== GIVEN RECORDS ==

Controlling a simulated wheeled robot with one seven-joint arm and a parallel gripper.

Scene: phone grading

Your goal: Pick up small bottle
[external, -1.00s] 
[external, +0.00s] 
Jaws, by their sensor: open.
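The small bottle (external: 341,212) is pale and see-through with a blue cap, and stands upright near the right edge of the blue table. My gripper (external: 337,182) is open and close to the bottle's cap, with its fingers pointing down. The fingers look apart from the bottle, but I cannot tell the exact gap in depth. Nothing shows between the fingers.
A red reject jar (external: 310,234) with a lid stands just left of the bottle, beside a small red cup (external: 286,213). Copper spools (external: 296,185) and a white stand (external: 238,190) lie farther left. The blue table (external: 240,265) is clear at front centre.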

===
== GIVEN RECORDS ==

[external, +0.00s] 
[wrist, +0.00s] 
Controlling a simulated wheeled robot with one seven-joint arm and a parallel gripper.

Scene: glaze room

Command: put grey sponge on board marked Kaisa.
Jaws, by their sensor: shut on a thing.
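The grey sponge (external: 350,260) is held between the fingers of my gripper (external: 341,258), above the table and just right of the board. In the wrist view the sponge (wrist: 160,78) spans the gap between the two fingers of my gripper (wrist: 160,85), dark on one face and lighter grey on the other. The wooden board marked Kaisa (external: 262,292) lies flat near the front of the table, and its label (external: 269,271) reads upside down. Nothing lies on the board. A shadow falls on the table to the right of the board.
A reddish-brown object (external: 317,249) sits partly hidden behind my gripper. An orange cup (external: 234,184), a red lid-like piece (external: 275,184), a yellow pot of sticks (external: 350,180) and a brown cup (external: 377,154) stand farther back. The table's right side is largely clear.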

===

(YOUR GOAL) Above are the records; print exactly the lines from the line with "[wrist, +0.00s]" to the line with "Command: put grey", including both, and nothing else.

(WRITTEN ANSWER)
[wrist, +0.00s] 
Controlling a simulated wheeled robot with one seven-joint arm and a parallel gripper.

Scene: glaze room

Command: put grey sponge on board marked Kaisa.

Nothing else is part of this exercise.